• Data
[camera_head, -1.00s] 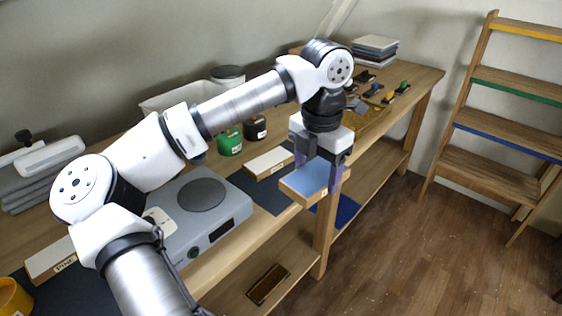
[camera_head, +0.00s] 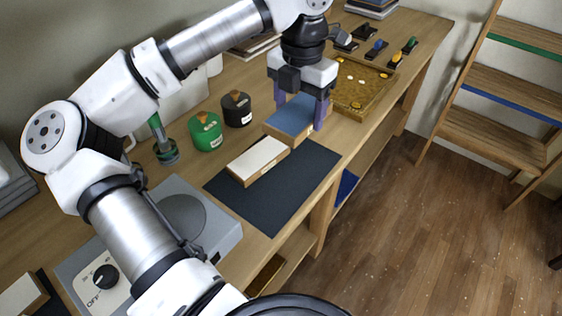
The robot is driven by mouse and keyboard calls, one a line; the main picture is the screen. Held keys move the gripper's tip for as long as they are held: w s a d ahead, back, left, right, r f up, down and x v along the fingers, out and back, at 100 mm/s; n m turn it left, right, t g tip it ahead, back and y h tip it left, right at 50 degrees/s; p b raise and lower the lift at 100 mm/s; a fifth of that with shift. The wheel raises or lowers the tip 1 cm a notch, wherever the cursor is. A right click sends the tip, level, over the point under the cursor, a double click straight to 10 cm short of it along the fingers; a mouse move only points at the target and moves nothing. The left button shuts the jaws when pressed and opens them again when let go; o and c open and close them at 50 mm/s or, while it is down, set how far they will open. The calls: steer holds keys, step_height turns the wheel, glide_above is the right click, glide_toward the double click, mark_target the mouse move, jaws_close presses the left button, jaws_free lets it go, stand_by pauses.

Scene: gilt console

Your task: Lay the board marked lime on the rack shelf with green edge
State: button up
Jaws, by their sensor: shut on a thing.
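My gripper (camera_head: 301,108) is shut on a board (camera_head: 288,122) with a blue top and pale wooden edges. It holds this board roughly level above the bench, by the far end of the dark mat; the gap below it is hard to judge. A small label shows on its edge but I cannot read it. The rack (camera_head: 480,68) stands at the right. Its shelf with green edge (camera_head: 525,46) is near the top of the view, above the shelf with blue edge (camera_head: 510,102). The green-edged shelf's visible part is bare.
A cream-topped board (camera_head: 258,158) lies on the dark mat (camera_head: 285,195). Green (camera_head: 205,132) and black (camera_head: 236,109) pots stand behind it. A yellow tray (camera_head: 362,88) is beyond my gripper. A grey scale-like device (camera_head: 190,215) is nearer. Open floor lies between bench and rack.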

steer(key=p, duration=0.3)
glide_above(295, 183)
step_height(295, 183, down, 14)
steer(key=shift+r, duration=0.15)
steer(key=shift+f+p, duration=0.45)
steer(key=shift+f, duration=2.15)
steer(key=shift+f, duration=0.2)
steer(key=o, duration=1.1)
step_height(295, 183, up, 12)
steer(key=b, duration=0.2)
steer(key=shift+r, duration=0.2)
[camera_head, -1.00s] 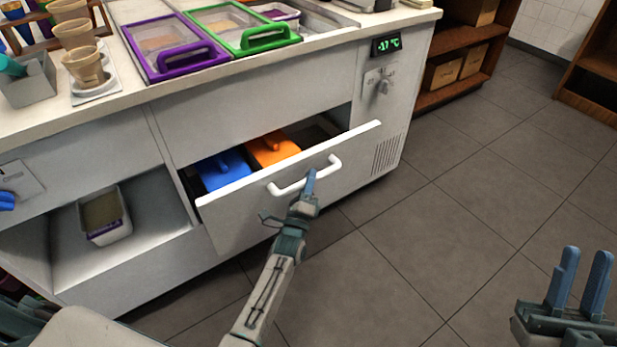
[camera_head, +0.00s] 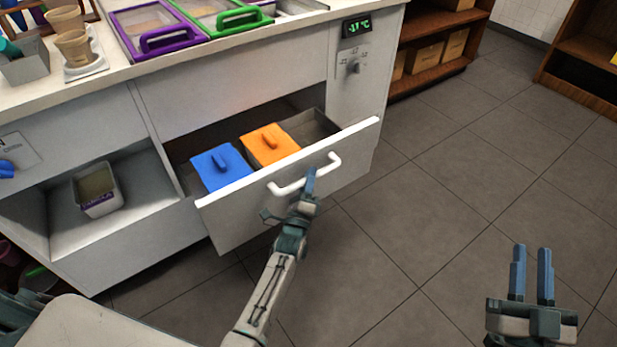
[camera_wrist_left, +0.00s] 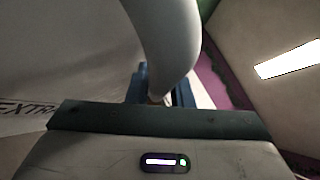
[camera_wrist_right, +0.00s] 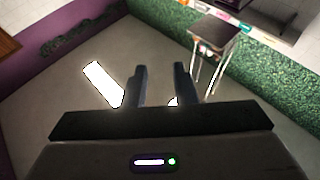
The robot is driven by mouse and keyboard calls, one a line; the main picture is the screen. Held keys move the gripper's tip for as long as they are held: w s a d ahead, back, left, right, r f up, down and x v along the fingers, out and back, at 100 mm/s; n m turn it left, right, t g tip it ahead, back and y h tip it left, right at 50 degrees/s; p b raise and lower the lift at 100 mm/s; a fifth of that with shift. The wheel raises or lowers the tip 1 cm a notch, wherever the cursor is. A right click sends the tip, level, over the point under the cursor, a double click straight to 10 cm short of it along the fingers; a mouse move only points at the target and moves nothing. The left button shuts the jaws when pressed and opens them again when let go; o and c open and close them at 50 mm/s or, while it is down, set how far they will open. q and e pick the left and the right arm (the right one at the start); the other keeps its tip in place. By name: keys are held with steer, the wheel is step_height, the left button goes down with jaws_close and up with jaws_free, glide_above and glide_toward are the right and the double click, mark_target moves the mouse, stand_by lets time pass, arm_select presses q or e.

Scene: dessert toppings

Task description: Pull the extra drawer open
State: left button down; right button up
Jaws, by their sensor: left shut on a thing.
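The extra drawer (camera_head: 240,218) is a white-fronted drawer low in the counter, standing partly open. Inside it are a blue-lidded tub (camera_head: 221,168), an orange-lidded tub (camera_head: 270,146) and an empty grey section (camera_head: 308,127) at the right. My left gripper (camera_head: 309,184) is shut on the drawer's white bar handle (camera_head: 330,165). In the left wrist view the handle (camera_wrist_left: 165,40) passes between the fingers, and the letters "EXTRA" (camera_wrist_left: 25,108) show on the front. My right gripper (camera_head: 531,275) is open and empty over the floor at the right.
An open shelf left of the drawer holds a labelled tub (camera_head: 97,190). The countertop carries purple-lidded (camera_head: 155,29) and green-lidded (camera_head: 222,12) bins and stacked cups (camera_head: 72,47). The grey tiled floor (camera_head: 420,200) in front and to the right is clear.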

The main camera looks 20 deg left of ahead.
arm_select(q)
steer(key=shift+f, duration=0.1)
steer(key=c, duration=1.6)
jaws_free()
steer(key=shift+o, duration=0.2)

• Work to do
Using the listing above, return all lines where the word "Scene" occurs.

• Reply
Scene: gilt console
Scene: dessert toppings

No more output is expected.